As the year progressed, our inflation rose ever higher (CPI 5.7% though core CPI excluding food/energy remaining anchored for now at a comfortable 3.8%), the economy’s growth undershoot gradually showed its full dimensions (some sectors still performing reasonably, especially on the consumption side, but many doing poorly), while the European crisis at times bordered on farce as it moved ever deeper into fearful territory.

So why resume cutting rates now rather than wait?

For one thing, inflation prospects have changed little, with summertime peaking in 6%-6.5% territory after which a renewed slide towards 5%-6% is expected in 2012 and lasting thereafter for a good while in 2013 (even 2014).

The SARB fully appreciates the key relative price changes underway at home, with the economy having to adjust to higher electricity and other user charges (transport, municipalities) and to higher oil, gas and coal costs.

Still, when excluding such wrenching changes, and even when allowing for politicised labour demands in key areas, underlying cost pressures apparently remain remarkably subdued, undoubtedly affected by low global inflation, intense trade competition and the disciplining of an overvalued Rand.

Regarding the economy, it remains consumer-led with especially new car sales holding up well (year to date +16.5% on a year ago), but retail sales have slowed modestly year to date.

In contrast, fixed investment is growing sluggishly, both public and private.

Going by sectors, mining and manufacturing output are barely 2% higher year to date, building and construction remain at low levels of activity, property generally is subdued with recession-like vacancies lingering in office, retail and industrial space.

Employment has seen some gains, especially in the public sector, but some of these gains appear overstated.

Household indebtedness at 76% of disposable income is only gradually easing while credit growth at 5% is barely half nominal GDP growth of 10% two years into recovery.

Such credit weakness indicates the extent to which the credit act of 2007 and the Basel 111 bank capital requirements have tightened credit standards and the cost of credit.

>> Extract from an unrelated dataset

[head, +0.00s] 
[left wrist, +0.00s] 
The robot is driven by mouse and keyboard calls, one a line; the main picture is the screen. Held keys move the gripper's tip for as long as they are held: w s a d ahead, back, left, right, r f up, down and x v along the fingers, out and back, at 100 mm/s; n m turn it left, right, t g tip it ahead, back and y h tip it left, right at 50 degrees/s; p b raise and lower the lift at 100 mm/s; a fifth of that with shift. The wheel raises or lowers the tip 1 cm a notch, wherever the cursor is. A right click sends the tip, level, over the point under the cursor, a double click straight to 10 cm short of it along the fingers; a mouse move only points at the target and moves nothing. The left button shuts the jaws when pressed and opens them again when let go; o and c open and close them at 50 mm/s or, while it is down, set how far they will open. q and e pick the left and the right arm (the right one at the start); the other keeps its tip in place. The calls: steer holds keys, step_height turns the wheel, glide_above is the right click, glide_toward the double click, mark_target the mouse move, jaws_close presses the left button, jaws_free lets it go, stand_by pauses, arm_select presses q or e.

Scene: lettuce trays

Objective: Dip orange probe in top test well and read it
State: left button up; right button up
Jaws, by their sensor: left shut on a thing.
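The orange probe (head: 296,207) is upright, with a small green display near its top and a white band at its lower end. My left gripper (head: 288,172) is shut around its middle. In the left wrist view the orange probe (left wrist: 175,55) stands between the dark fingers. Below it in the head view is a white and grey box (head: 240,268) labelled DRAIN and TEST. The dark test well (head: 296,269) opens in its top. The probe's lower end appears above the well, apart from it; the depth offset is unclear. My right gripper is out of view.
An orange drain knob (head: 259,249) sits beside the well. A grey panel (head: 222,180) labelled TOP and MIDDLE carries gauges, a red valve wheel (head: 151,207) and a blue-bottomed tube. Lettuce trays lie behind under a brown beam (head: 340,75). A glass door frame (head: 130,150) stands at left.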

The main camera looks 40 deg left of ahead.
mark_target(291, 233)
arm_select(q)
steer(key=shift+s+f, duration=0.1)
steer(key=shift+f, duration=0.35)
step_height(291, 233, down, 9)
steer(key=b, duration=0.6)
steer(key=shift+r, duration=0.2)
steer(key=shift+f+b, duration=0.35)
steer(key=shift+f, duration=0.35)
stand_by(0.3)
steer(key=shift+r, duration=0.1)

Such structural changes may be a long-term benefit, but in the short-term it may keep growth back.

There is little evidence of consumer binging, reckless business expansion or speculative excesses in the economy. Instead, both business and consumer confidence came off in the course of the year, signaling the economy’s performance to be modest, also confirmed by the stagnating SARB leading indicator.

Although any interest rate cuts may not excite much extra demand in the economy, it would assist with the repair of household balance sheets (reducing indebtedness) while bolstering business cash flows, in both instances probably boosting confidence.

There has been progress on the political front in Greece and EU bank recapitalisation is underway. The short-term focus has now shifted to Italy, with its playout a cause of concern for many.

Meanwhile, severe fiscal austerity and evidence of a credit crunch as banks shrink balance sheets, along with falling confidence, appears to be steering the EU economy into a ‘mild’ recession.

This has made the ECB under President Draghi willing to ease its policy stance, cutting rates by 0.25% last week, with more cutting expected, thereby offering a lead to EM central banks to follow where this is deemed useful.

In contrast, US growth has improved compared to 1H2011, with no evidence of an imminent double-dip, while China also is maintaining growth momentum.

It is a global picture which is proving less threatening than it looked for a while during 3Q2011, with good reason to expect more progress in 2012, especially if Italy could also successfully addressing its problems.

Whether this will prove enough for the SARB to become less insistent on ‘keeping its powder dry’ and be guided more by domestic needs and cut interest rates another notch (as Aussie also did last week) we will discover later this week.